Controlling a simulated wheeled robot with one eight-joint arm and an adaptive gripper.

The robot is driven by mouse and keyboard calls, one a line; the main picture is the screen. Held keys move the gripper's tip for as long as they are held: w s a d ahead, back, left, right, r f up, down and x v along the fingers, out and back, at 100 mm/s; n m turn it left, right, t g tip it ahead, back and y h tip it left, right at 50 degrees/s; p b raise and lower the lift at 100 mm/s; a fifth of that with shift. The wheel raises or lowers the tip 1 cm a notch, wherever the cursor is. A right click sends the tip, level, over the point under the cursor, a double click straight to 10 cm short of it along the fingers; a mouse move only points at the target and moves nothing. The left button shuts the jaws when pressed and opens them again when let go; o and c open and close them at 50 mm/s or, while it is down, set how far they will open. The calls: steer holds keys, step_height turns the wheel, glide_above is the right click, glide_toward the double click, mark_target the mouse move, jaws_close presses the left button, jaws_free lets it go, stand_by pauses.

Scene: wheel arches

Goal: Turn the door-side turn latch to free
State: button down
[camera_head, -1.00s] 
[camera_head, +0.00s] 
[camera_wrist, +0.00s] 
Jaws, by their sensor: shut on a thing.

----

▶ **Set exercise**: Using the data above, reproduce every line exactly.

▶ **Completed task**:
Controlling a simulated wheeled robot with one eight-joint arm and an adaptive gripper.

The robot is driven by mouse and keyboard calls, one a line; the main picture is the screen. Held keys move the gripper's tip for as long as they are held: w s a d ahead, back, left, right, r f up, down and x v along the fingers, out and back, at 100 mm/s; n m turn it left, right, t g tip it ahead, back and y h tip it left, right at 50 degrees/s; p b raise and lower the lift at 100 mm/s; a fifth of that with shift. The wheel raises or lowers the tip 1 cm a notch, wherever the cursor is. A right click sends the tip, level, over the point under the cursor, a double click straight to 10 cm short of it along the fingers; a mouse move only points at the target and moves nothing. The left button shuts the jaws when pressed and opens them again when let go; o and c open and close them at 50 mm/s or, while it is down, set how far they will open. The calls: steer holds keys, step_height turns the wheel, glide_above is the right click, glide_toward the double click, mark_target the mouse move, jaws_close presses the left button, jaws_free lets it go, stand_by pauses.

Scene: wheel arches

Goal: Turn the door-side turn latch to free
State: button down
[camera_head, -1.00s] 
[camera_head, +0.00s] 
[camera_wrist, +0.00s] 
Jaws, by their sensor: shut on a thing.

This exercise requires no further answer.